During the break from the blog, I also took a break from writing. Neither was pre-determined but that’s life: littered with good-intentions. And I’m not the only one.
Today, I culled some email blog subscriptions because now that I’m working full time again, I realise my time is precious and I can’t afford to squander it on scanning an email that I’m always going to delete. But while I was doing this, giving each blog a quick read to decide whether to keep it or not, I discovered that I’m not alone in taking a blog break. In fact, at least half of the blogs hadn’t been updated for months. Quite a few of the latest entries were written last Summer.

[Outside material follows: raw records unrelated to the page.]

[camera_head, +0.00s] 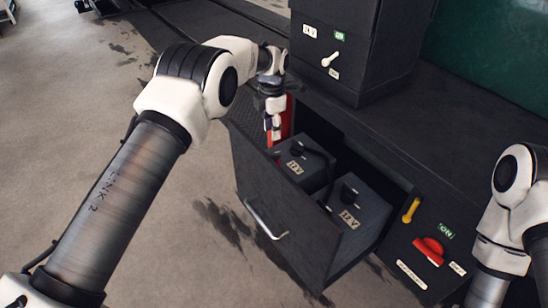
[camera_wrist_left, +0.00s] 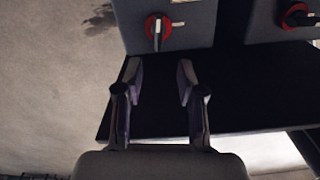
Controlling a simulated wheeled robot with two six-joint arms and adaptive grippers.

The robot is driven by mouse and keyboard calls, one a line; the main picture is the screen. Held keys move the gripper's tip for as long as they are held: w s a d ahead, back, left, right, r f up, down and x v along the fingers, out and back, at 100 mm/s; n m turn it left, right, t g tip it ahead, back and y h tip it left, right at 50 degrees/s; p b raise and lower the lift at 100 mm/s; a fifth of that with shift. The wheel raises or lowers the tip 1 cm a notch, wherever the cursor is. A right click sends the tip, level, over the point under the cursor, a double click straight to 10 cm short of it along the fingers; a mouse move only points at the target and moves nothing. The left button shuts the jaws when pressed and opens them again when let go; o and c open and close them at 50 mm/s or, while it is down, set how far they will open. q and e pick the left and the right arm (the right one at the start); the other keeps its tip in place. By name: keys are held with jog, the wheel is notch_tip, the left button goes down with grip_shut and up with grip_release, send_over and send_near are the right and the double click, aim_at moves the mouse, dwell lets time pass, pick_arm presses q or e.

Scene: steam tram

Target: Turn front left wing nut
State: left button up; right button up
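An open dark drawer (camera_head: 262,200) holds two grey boxes labelled 12V, the left one (camera_head: 299,166) and the right one (camera_head: 357,208), each with a black knob-like part on top. In the left wrist view, a red disc with a pale grey wing-shaped part (camera_wrist_left: 158,28) is on one box, and a red disc with a black part (camera_wrist_left: 297,17) is on the other. My left gripper (camera_head: 272,137) points down at the drawer's far left end. In its wrist view the fingers (camera_wrist_left: 160,78) are apart and empty, short of the grey part. My right gripper is out of frame.
A dark cabinet (camera_head: 345,45) with a white lever stands behind the drawer. A panel with a red handle (camera_head: 428,250) and a yellow lever (camera_head: 410,210) is at the right. A red object (camera_head: 286,118) is behind my left gripper. Open floor (camera_head: 70,120) lies left.

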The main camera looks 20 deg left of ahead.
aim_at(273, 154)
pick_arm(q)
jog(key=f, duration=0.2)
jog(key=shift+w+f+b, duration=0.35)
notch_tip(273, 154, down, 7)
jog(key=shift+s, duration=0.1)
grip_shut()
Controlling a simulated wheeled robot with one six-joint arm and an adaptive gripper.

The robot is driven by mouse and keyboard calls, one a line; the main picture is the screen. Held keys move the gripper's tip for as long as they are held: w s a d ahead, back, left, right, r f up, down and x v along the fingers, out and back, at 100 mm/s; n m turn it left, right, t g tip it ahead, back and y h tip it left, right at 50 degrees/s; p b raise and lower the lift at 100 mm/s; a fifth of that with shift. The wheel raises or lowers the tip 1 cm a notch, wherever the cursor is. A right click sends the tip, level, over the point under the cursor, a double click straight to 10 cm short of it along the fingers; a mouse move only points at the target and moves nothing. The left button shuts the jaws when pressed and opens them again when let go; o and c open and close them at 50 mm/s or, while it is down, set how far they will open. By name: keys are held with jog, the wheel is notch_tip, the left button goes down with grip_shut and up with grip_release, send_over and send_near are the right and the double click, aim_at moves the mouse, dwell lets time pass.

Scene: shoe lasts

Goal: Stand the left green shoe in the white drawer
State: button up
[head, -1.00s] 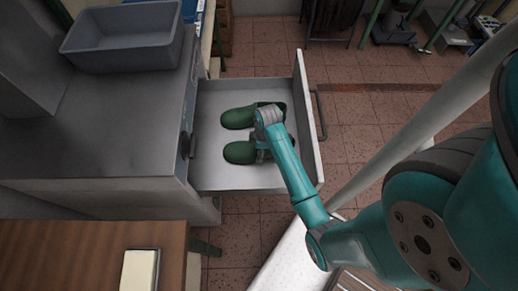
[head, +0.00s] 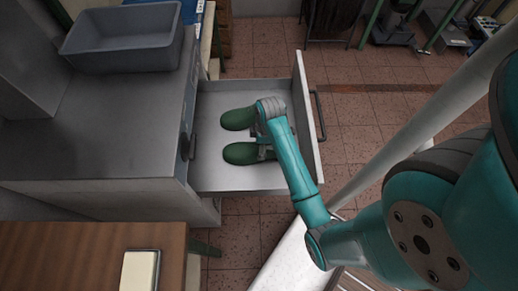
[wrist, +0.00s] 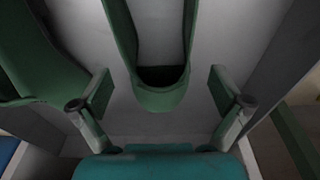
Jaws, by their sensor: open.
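Two green shoes stand side by side in the open white drawer (head: 215,178), toes to the left in the head view. The far shoe (head: 238,118) has its heel end hidden by my arm, and the near shoe (head: 242,153) is partly covered. I cannot tell which is the left one. In the wrist view my open gripper (wrist: 161,92) has one finger on each side of one shoe's heel (wrist: 162,97), with gaps on both sides. That shoe is upright with its opening up. The other shoe (wrist: 35,60) is beyond the left finger.
The drawer front (head: 307,125) rises on the right as a low wall. A grey bin (head: 123,55) sits on the metal counter (head: 95,140) to the left. A wooden table (head: 80,260) is at the lower left. Bare drawer floor shows around the shoes.

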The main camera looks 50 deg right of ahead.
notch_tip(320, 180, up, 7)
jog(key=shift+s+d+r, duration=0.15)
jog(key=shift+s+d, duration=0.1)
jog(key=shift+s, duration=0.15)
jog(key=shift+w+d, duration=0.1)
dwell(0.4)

And we’ve all done it: started something we’ve never finished or intended to do something and never seen it through. How many of your New Year’s Resolutions have you kept so far? Can you even remember what they were? It’s only March and even though I can remember that feeling – that this time it would be different – I can’t remember exactly what they were.
Maybe it’s laziness or maybe there’s more to it. Maybe we need to have high expectations of ourselves but never quite manage them. To expect more is to hope. If we fulfilled our hopes, would we be satisfied? I don’t think we would because there’s always more we could have done. And that’s not a bad thing – to never be satisfied. When you’re satisfied, you have nothing left to hope for because you already have everything. And what is life without hope?
Besides, when it comes to writing, I believe you need a break every now and then. Before I slipped into the break, I was forcing the words. I knew what I was writing wasn’t working but I kept pushing because ‘writers write’ and you just need to be disciplined, right? Well maybe, but maybe not. Not always, anyway. The thing you need to remember, and that I’m consistently forgetting, is that you’re not in control. You don’t decide when you’re going to receieve the idea or what it will be. You don’t decide what your characters’ voices will sound like or what they will tell you. You don’t decide when they will reveal something they’d kept hidden – if you could, you’d know it all at the start – it would certainly make writing easier. Writing isn’t creating, it’s discovering. And if something isn’t working, no amount of discipline will make it.
Maybe not everyone needs to take a break in these situations. Maybe some people can recognise when something isn’t working, straight away, find out why and proceed in a way that does work. But I think I’m just too stubborn for that. It takes a while for me to admit I’ve been wrong and even longer to admit to a better alternative. And then there’s always the chance that the alternative won’t work out. And it probably won’t – one road won’t lead you to your destination, or even one mode of transport, – but it will take you further. All you can do is try. And maybe you don’t end up taking the fastest or most straightforward route, but if you get close enough to sense where ‘there’ is, in the end, does it matter?